What is needed: Using the records that follow, reproduce exactly the lines starting at the line containing "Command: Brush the" and ending at the line containing "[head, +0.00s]". Include both end lines and no pictures.

[Rows from a dataset]
========================
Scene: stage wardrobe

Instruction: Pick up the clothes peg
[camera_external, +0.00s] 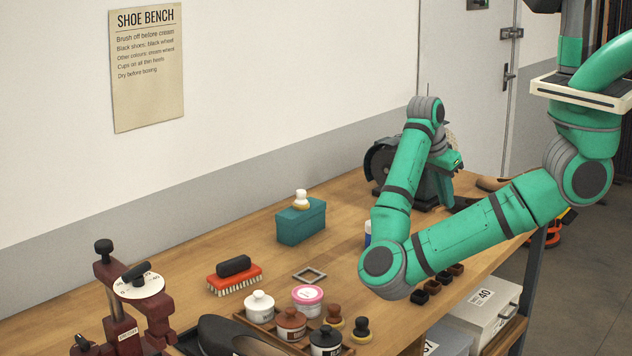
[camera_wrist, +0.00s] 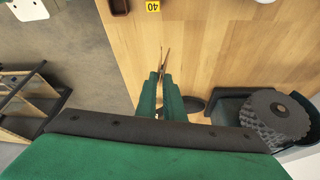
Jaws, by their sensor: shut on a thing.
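In the wrist view, my gripper (camera_wrist: 162,76) points away over the wooden bench top with its two green fingers close together. A thin brown wooden clothes peg (camera_wrist: 164,58) sits between the fingertips, and its narrow legs stick out past them. The rest of the peg is hidden by the fingers. How high it is above the bench is hard to tell. In the external view, my arm bends over the bench, and neither the fingertips nor the peg can be made out there.
A dark grinding wheel machine (camera_wrist: 272,118) stands right of my gripper. In the external view, a teal box (camera_external: 301,225), a red brush (camera_external: 234,280) and several jars are on the bench. Bare wood surrounds the peg.

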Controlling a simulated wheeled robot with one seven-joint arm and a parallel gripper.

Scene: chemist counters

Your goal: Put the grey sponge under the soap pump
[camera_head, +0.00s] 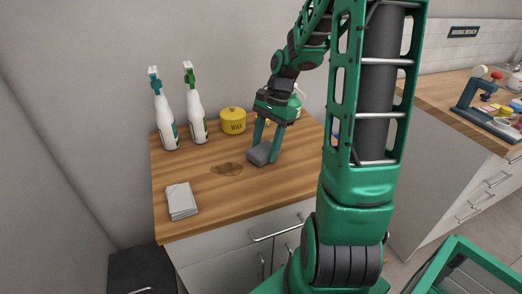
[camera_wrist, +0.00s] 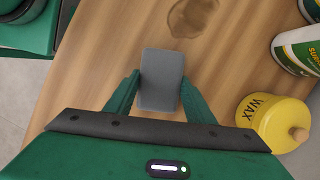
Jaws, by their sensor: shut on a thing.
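The grey sponge (camera_head: 260,155) is a small block between the fingers of my gripper (camera_head: 266,149), which is shut on it. In the wrist view the sponge (camera_wrist: 160,92) stands out between both green fingertips. It is at or just above the wooden counter (camera_head: 215,208); I cannot tell whether it touches. A white bottle with a green top (camera_head: 297,98) is partly hidden behind my gripper. I cannot tell whether it is the soap pump, and no other clear pump shows.
Two white spray bottles (camera_head: 166,120) (camera_head: 196,115) and a yellow wax tin (camera_head: 233,121) stand along the back. A brown stain (camera_head: 226,169) lies left of the sponge. Folded grey cloths (camera_head: 181,200) lie at the front left. The front middle is clear.

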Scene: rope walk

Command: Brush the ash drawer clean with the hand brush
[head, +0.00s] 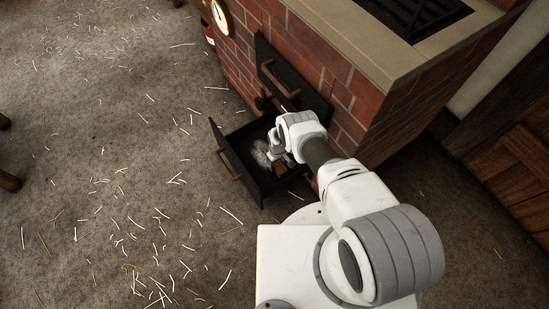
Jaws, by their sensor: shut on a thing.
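The ash drawer (223,143) is a dark metal box with a handle on its front, pulled out low from the brick stove. Grey-white ash (261,153) lies inside it. My gripper (276,156) reaches down into the drawer, over its middle. It is shut on something small and brownish (281,168), likely the hand brush, of which only a little shows. My arm hides the drawer's right part, and I cannot tell whether bristles touch the drawer floor.
The brick stove (345,100) stands right behind the drawer, with a dark hinged door (276,68) above it and a round gauge (220,17). A wooden panel (515,165) is at the right. The floor (110,150) at left is open, strewn with straw bits.

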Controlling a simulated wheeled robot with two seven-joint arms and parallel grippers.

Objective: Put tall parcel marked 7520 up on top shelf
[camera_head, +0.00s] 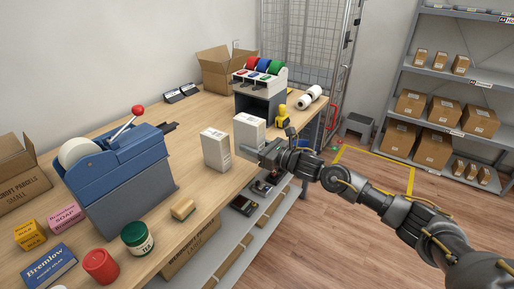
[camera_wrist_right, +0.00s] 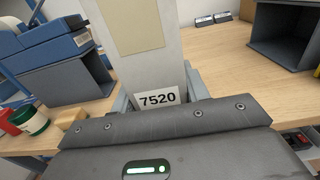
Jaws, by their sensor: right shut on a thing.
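The tall pale parcel marked 7520 (camera_wrist_right: 150,50) stands upright between the fingers of my right gripper (camera_wrist_right: 157,100) in the wrist view, with its number label low on the near face. In the head view my right gripper (camera_head: 246,152) is shut on the parcel (camera_head: 249,129) near the counter's right edge. The gripper hides its lower part, so I cannot tell whether it touches the counter. The top shelf (camera_head: 462,12) of the grey rack is at the upper right, partly cut off by the frame. My left gripper is not in view.
A second white parcel (camera_head: 215,149) stands just left of the held one. A yellow item (camera_head: 283,114) and a dark stand with tape rolls (camera_head: 262,105) are behind. A blue machine (camera_head: 115,180) stands left. Lower rack shelves hold brown boxes (camera_head: 433,148). Open floor (camera_head: 360,225) lies between counter and rack.
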========================
Written solution:
Command: Brush the ash drawer clean with the hand brush
[head, +0.00s] 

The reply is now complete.